Robot episode records —
--------------------------------
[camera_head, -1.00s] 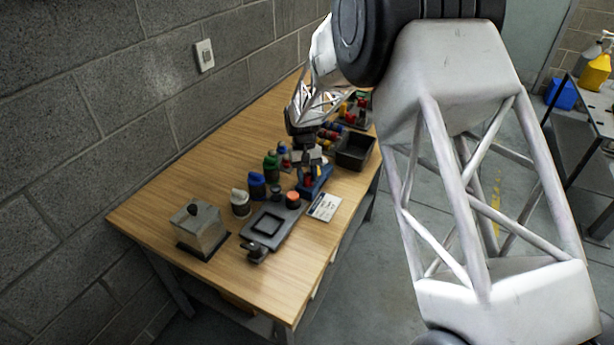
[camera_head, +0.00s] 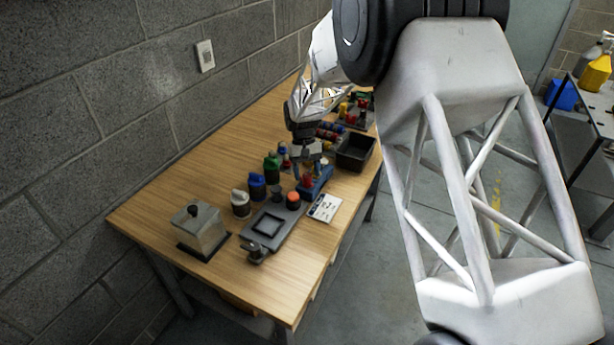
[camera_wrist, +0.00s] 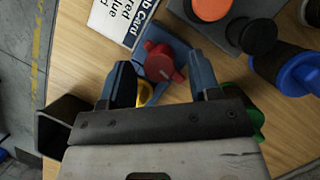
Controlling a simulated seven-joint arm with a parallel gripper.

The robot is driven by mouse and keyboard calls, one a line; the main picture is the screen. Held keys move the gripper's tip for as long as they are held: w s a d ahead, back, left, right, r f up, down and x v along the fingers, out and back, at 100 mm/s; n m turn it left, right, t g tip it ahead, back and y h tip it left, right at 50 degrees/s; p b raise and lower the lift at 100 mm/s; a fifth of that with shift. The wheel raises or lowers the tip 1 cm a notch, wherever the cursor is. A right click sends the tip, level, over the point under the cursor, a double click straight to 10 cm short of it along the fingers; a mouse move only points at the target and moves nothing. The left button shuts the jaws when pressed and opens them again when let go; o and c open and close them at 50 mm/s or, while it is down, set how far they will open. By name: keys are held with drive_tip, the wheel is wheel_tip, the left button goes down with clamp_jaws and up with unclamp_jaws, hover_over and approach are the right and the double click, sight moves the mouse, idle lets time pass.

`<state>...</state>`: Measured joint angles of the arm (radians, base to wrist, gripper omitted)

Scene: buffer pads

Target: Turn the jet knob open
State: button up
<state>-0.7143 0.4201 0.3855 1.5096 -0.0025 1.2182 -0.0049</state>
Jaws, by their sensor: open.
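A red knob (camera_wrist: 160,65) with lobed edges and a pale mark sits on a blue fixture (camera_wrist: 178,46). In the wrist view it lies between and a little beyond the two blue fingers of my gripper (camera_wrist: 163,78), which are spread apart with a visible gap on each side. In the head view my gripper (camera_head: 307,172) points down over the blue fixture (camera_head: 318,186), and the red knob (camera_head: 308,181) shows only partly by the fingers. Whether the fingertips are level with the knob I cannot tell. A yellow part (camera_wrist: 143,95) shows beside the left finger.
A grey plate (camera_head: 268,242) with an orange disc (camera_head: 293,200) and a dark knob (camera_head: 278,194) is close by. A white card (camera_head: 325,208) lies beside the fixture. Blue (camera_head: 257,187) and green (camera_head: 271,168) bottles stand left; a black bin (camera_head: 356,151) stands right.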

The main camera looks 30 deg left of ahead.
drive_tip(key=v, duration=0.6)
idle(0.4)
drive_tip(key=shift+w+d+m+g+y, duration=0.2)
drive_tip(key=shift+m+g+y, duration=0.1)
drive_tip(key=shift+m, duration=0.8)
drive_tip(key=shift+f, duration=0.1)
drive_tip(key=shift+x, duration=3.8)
--------------------------------
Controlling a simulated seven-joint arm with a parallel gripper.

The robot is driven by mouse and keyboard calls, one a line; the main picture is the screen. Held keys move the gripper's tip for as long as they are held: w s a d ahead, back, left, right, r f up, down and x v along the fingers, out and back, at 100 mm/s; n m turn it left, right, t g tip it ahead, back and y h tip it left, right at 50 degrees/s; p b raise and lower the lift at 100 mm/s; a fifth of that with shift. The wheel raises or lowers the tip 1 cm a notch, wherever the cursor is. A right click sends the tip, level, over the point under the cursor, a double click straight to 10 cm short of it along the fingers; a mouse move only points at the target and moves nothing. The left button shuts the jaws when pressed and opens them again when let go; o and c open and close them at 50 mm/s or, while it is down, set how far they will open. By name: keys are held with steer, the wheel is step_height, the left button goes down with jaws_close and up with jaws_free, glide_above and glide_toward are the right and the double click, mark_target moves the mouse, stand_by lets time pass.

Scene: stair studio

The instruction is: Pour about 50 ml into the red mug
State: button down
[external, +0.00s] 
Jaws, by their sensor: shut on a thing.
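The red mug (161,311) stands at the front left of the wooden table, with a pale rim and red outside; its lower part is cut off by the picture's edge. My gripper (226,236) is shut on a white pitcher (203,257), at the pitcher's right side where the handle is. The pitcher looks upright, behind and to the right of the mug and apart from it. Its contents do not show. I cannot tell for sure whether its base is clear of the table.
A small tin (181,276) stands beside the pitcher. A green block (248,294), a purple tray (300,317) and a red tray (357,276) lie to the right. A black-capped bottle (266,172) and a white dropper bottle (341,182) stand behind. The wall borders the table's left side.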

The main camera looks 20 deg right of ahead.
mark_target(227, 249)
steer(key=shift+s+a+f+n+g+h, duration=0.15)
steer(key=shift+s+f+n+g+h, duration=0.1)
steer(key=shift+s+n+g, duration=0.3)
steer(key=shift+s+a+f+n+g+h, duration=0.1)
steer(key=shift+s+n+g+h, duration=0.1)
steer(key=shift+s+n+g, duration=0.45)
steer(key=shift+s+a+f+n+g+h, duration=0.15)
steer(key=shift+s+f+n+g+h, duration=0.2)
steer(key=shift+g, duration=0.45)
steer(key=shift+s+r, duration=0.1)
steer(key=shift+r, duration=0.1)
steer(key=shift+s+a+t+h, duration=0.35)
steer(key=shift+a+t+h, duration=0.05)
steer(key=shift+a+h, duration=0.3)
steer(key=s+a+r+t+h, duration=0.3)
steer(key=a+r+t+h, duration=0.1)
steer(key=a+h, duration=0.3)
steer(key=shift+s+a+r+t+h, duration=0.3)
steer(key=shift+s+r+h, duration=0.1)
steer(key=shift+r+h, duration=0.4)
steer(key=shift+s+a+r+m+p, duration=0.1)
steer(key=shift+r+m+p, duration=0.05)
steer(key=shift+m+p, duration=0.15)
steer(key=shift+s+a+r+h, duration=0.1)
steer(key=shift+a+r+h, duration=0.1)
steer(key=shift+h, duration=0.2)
--------------------------------
The problem — From the records above, copy exactly the stretch from the line holding "[camera_head, -1.00s]" through the line holding "<state>-0.7143 0.4201 0.3855", both ends included, without the pictures.

Result of the task —
[camera_head, -1.00s] 
[camera_head, +0.00s] 
[camera_wrist, +0.00s] 
Controlling a simulated seven-joint arm with a parallel gripper.

The robot is driven by mouse and keyboard calls, one a line; the main picture is the screen. Held keys move the gripper's tip for as long as they are held: w s a d ahead, back, left, right, r f up, down and x v along the fingers, out and back, at 100 mm/s; n m turn it left, right, t g tip it ahead, back and y h tip it left, right at 50 degrees/s; p b raise and lower the lift at 100 mm/s; a fifth of that with shift. The wheel raises or lowers the tip 1 cm a notch, wherever the cursor is. A right click sends the tip, level, over the point under the cursor, a double click straight to 10 cm short of it along the fingers; a mouse move only points at the target and moves nothing. The left button shuts the jaws when pressed and opens them again when let go; o and c open and close them at 50 mm/s or, while it is down, set how far they will open. By name: keys are held with drive_tip, the wheel is wheel_tip, the left button goes down with clamp_jaws and up with unclamp_jaws, hover_over and approach are the right and the double click, sight moves the mouse, idle lets time pass.

`<state>...</state>`: Measured joint angles of the arm (radians, base to wrist, gripper omitted)

Scene: buffer pads

Target: Turn the jet knob open
State: button up
<state>-0.7143 0.4201 0.3855 1.5096 -0.0025 1.2182 -0.0049</state>

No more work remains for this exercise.